6. Limitations and Practical Considerations

While the approach achieves substantially improved practical complexity (6-round: $2^{40}$ vs previous $2^{66}$), its scalability is bounded by the requirement to select precisely located cube variables and impose appropriate linear conditions. The prerequisite of partitioning the key space into many subsets, while powerful, may limit portability to ciphers without similar structural features.

Attacks are currently confined to round-reduced initialization and do not threaten full ASCON; time complexity for the 7-round case, at $2^{103.9}$ operations (or $2^{77}$ for the weak-key subset), is beyond reach for real-world exhaustive search.

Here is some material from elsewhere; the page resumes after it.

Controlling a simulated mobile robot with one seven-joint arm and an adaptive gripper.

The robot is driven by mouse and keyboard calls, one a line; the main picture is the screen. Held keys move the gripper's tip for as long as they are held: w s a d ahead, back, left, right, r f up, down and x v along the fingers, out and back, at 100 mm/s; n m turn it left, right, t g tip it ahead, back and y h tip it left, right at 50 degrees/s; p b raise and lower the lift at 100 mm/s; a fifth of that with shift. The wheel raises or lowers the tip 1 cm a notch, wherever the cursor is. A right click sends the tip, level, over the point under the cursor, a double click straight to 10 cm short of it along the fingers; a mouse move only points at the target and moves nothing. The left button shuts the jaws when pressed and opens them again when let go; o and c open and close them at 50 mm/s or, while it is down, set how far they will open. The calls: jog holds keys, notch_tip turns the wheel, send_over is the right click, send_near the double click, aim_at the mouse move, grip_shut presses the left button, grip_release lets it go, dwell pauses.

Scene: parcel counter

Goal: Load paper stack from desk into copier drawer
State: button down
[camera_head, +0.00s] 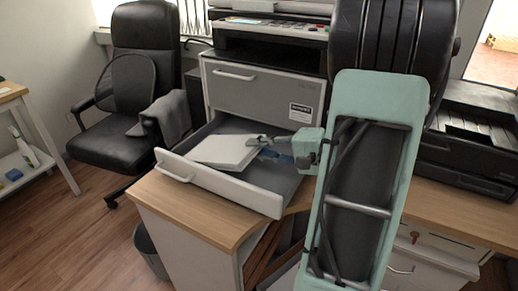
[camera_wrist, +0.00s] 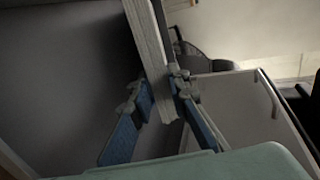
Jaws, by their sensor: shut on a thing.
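The white paper stack (camera_head: 222,151) is over the open copier drawer (camera_head: 222,188), tilted in the head view. Its near right edge is between the fingers of my gripper (camera_head: 264,143), which is shut on it. In the wrist view the stack (camera_wrist: 148,45) shows edge-on between the blue-padded fingers of my gripper (camera_wrist: 160,92). The drawer is pulled out from the copier (camera_head: 262,92), with its grey floor visible on both sides of the stack. I cannot tell whether the stack touches the drawer floor.
A wooden desk (camera_head: 190,206) lies below the drawer. A black office chair (camera_head: 143,85) with a grey cloth on its arm stands at left. A black printer (camera_head: 478,140) is on the counter at right. A closed upper drawer (camera_head: 280,93) is above the open one.

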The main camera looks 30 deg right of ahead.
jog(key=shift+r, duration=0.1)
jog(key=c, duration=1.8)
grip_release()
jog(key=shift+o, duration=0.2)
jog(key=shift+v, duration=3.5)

7. Outlook and Generalization

The generalization of conditional cube attacks, combining cube variable selection with key-bit conditioning and subset partitioning, constitutes a significant advancement in the algebraic cryptanalysis of modern symmetric ciphers. As cryptographic algorithms increasingly incorporate nonlinear layers and small states, these methods provide a template for future attack development. Nevertheless, designers must account for subtle algebraic vulnerabilities that persist even in restricted-round instances, ensuring cipher designs can tolerate such conditional analyses across the full-round configuration. Recent results for round-reduced ASCON highlight both the potential and the boundaries of conditional cube attacks as a cryptanalytic strategy (Li et al., 21 Aug 2025).